J'ai été stupéfait. D’abord par le procédé : refondre brutalement le code du travail sans aucune forme de concertation préalable, au point même de brandir l’arme du 49-3 pour passer en force. Ensuite, par les différentes mesures. Je parle au conditionnel, car on ne sait plus ce que ce projet va contenir et parce que le retrait est encore possible. La redéfinition du licenciement économique est très inquiétante, tout comme la primauté donnée à l’accord d’entreprise au détriment de l’accord de branche ou encore le référendum d’entreprise, proprement scandaleux. J’ai milité en mon temps avec la CGT pour une réforme des règles de la représentativité car pendant très longtemps, les accords collectifs négociés dans les entreprises pouvaient être signés par un ou des syndicats même s’ils représentaient 5 ou 10 % des salariés. C’était antidémocratique. Aujourd’hui, on nous parle de référendum ! Si l’on transposait ce système dans la vie politique, cela voudrait dire que les représentants des partis minoritaires à l’Assemblée nationale, par exemple, auraient la possibilité d’organiser un référendum dans le pays sur une question donnée et que le résultat s’imposerait à la représentation politique majoritaire de l’Assemblée nationale. Les députés l’accepteraient-ils ?
Comment les débats autour du code du travail en France sont-ils perçus au sein de l’OIT ?

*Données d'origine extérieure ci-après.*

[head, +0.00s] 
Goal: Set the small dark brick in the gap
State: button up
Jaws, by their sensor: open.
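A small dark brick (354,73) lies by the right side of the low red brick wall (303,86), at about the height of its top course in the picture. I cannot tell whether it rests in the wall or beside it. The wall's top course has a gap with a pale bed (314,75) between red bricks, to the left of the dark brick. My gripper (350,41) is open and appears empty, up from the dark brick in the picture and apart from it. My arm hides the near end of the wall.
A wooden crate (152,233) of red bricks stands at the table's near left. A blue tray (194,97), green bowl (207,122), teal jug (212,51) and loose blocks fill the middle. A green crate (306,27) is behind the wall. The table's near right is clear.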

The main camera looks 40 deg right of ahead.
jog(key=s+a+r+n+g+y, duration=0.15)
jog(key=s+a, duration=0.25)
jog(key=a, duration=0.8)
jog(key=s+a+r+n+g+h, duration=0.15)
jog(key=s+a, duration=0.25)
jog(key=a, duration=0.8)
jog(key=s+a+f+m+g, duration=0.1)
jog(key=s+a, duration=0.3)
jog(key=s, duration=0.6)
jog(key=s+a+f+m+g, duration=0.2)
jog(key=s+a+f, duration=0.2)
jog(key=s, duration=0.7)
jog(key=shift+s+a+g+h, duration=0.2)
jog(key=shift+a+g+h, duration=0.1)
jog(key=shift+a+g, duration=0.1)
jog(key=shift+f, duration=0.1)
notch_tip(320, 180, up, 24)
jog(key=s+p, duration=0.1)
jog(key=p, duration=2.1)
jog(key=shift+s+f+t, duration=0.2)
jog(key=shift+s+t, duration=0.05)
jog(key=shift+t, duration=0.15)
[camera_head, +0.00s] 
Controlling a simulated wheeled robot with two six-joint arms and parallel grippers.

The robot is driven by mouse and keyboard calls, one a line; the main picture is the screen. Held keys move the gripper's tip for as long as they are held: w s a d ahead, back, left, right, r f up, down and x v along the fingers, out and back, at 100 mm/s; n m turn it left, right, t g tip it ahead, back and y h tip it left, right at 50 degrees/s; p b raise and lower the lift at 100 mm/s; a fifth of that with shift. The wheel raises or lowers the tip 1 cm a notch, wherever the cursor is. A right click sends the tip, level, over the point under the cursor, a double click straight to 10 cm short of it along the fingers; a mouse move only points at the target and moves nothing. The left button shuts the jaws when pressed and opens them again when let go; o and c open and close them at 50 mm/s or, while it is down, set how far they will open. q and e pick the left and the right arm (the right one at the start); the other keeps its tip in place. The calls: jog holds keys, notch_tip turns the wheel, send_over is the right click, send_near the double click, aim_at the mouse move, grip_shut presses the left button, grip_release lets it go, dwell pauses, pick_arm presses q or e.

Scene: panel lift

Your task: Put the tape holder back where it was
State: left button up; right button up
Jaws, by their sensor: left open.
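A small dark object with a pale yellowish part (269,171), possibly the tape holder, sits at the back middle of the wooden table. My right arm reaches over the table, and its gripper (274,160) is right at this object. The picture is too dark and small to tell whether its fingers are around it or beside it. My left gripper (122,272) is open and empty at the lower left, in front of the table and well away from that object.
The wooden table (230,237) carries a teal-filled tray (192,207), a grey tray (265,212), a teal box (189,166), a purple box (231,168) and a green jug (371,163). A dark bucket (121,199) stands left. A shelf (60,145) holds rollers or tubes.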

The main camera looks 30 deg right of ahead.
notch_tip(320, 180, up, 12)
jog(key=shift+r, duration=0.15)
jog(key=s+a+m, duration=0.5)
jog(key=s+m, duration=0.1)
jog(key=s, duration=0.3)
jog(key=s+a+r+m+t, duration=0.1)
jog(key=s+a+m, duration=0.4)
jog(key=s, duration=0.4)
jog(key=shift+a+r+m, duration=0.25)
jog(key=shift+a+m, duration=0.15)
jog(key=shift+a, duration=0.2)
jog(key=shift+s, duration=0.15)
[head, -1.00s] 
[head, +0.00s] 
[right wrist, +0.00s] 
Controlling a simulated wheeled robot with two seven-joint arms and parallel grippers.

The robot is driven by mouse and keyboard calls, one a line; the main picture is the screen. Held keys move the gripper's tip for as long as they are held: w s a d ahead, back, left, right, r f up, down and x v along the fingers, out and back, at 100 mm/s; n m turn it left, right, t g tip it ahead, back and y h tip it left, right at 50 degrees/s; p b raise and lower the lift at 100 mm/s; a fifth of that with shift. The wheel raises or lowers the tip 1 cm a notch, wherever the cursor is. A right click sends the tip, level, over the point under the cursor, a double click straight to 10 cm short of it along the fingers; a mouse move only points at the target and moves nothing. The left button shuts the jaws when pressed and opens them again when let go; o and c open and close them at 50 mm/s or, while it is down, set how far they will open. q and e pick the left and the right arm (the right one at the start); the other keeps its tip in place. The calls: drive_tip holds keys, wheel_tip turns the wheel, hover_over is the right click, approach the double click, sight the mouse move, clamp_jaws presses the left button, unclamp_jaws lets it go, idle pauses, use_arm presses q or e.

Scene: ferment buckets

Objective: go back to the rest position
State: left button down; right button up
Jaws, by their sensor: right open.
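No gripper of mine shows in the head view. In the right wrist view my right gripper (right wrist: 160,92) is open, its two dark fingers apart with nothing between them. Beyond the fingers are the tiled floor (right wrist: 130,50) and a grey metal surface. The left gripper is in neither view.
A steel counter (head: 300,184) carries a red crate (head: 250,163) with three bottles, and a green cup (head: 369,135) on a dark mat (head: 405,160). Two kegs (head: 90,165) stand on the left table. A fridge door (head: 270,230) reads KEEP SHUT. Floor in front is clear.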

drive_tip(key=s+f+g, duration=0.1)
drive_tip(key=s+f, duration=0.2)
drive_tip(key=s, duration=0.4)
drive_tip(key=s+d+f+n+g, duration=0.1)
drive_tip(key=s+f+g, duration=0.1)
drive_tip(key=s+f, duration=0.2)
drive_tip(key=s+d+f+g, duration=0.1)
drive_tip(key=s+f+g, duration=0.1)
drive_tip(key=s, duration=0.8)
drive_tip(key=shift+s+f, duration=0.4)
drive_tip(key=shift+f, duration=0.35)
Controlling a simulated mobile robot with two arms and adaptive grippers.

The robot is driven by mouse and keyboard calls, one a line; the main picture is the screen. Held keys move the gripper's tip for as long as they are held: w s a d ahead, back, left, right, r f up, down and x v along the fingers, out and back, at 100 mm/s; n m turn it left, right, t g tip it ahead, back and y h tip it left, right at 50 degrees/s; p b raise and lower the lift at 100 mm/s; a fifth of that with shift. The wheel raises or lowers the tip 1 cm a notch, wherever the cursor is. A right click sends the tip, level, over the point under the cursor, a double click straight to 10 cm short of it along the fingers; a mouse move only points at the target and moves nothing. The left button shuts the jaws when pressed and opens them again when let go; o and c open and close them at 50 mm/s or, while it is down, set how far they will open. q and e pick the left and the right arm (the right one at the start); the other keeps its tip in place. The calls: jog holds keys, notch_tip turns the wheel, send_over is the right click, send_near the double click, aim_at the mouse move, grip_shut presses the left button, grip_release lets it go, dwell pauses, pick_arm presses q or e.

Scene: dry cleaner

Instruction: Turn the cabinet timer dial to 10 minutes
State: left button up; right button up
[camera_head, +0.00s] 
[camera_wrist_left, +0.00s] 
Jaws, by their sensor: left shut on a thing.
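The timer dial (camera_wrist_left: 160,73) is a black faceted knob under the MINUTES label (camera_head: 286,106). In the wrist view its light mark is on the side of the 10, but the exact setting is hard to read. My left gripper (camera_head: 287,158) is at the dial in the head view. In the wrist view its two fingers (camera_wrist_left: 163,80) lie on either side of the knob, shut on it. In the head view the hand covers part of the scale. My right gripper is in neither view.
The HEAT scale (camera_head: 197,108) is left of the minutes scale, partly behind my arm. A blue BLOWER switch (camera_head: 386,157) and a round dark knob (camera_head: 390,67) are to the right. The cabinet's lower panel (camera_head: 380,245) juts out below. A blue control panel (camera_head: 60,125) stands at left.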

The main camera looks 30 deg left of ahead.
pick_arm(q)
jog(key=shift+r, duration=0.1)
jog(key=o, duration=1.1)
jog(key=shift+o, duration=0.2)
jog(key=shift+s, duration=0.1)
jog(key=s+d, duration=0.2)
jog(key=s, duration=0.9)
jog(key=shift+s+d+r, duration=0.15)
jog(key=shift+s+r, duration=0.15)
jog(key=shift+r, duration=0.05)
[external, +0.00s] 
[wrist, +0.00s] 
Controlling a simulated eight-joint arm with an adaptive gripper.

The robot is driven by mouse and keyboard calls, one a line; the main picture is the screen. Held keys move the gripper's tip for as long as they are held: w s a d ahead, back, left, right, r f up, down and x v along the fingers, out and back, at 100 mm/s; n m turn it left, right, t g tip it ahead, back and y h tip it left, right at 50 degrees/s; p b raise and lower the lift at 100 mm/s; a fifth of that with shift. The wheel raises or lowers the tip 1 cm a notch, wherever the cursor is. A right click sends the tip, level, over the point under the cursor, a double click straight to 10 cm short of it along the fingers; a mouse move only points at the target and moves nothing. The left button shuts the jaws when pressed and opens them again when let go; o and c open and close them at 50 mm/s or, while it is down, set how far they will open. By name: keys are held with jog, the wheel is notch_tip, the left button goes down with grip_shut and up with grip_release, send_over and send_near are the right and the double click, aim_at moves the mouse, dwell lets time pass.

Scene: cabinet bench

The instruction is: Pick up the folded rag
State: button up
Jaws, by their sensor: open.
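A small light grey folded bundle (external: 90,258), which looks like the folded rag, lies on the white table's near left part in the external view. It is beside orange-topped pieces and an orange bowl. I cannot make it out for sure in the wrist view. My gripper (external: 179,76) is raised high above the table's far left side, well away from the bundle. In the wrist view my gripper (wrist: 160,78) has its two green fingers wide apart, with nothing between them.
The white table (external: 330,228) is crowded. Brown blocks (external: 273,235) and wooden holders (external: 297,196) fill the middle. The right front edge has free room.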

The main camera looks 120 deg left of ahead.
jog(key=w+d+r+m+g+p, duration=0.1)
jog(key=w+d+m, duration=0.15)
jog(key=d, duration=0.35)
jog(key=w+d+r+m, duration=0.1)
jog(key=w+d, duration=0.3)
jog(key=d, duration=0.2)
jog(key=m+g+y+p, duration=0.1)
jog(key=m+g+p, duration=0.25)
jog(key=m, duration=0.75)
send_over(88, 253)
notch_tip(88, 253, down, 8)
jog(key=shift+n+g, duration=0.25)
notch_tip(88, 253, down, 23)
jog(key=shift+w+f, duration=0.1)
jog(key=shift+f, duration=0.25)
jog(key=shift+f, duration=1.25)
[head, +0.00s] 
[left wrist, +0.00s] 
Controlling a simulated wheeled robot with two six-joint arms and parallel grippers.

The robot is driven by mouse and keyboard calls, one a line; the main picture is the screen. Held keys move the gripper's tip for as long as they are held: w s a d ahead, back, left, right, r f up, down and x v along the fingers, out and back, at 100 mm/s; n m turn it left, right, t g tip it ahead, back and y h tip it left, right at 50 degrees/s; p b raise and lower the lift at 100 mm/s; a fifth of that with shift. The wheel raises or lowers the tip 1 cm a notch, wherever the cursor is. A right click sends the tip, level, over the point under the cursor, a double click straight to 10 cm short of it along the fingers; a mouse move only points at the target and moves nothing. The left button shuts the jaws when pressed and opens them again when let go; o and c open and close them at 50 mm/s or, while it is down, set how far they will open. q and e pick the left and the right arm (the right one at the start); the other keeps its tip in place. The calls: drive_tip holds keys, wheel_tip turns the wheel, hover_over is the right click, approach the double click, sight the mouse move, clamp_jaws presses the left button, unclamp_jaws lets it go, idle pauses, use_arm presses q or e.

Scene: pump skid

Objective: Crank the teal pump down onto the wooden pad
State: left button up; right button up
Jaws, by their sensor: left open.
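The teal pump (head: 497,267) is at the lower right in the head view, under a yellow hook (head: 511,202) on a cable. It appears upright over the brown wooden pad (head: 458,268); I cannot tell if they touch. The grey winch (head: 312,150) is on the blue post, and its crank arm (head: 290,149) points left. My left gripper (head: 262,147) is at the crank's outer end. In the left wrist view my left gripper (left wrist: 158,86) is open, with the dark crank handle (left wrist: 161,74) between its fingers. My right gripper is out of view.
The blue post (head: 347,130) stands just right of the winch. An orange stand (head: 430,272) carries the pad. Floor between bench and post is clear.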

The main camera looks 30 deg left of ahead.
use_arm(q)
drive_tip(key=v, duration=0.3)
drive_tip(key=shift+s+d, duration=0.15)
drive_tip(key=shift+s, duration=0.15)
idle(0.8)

Ils ont une résonance internationale forte, car la France a une bonne réputation sociale à l’échelle du monde. Nous avons la sécurité sociale, quand 73 % de la population mondiale n’a pas de système de protection sociale. Nous avons un système de retraite par répartition, quand un travailleur sur deux dans le monde n’a pas de retraite. Nous avons le principe de l’allocation chômage, certes pour un peu moins d’un chômeur sur deux mais à l’échelle mondiale, seuls 12 % des chômeurs ont droit à une indemnisation. Ce qui se joue en France va au-delà de la problématique franco-française. Il y a une symbolique de la manière dont on conçoit l’économie de demain. Aucun pays ne peut faire la démonstration d’une relation de cause à effet entre son code du travail et le niveau de l’emploi. Si, comme le martèlent le patronat et le gouvernement français, le code du travail était facteur de chômage, les pays où il est inexistant – et ils sont nombreux, puisqu’un travailleur sur deux n’a pas de contrat dans le monde – connaîtraient le plein emploi. Non ! Là où les droits sociaux sont les moins élaborés, c'est la précarité et la misère extrême qui dominent.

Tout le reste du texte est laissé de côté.